» PROVIDED DATA:
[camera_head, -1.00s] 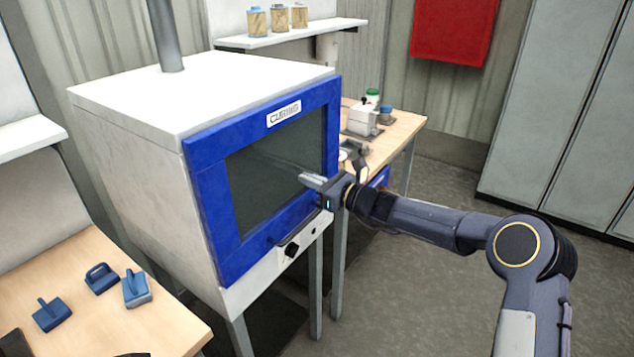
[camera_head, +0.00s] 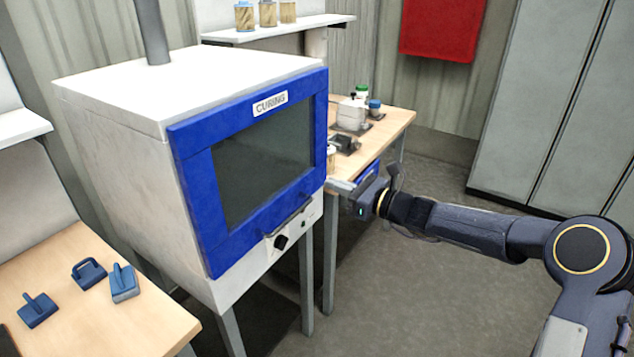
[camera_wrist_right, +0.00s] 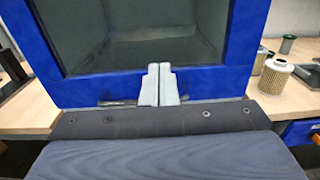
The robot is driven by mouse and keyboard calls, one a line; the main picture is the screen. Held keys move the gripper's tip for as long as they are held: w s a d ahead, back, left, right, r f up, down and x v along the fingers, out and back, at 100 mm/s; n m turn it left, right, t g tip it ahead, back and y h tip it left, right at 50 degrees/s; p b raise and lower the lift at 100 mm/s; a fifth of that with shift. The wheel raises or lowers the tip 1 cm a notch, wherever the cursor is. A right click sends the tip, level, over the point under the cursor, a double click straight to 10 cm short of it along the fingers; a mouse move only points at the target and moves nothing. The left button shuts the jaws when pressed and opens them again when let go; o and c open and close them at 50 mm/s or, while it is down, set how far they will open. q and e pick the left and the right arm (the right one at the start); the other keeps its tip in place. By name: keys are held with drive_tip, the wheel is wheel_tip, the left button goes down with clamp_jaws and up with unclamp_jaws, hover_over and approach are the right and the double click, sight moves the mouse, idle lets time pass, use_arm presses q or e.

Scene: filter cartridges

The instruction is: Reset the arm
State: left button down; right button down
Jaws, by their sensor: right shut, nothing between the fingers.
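My right gripper (camera_head: 332,186) is shut and empty, in front of the right side of the white curing oven (camera_head: 105,120). Its closed fingers (camera_wrist_right: 158,85) show in the right wrist view, pointing toward the oven door. The oven's blue-framed door (camera_head: 190,200) is closed, with a dark window (camera_head: 265,165). The door handle (camera_head: 290,217) lies left of and below the gripper in the head view, apart from it. My left gripper does not show.
A wooden bench (camera_head: 400,120) behind the gripper holds jars, a small fixture (camera_head: 345,143) and a filter cartridge (camera_wrist_right: 283,76). Several blue tools (camera_head: 38,310) lie on the left bench (camera_head: 90,325). Grey lockers (camera_head: 540,110) stand right. Open floor lies under my arm.

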» WHAT TO DO: Please take the lines from the beginning of the data above through the line holding "[camera_wrist_right, +0.00s]" and transcribe them exactly, without any pictures.

» ANSWER FOR THIS EXERCISE:
[camera_head, -1.00s] 
[camera_head, +0.00s] 
[camera_wrist_right, +0.00s] 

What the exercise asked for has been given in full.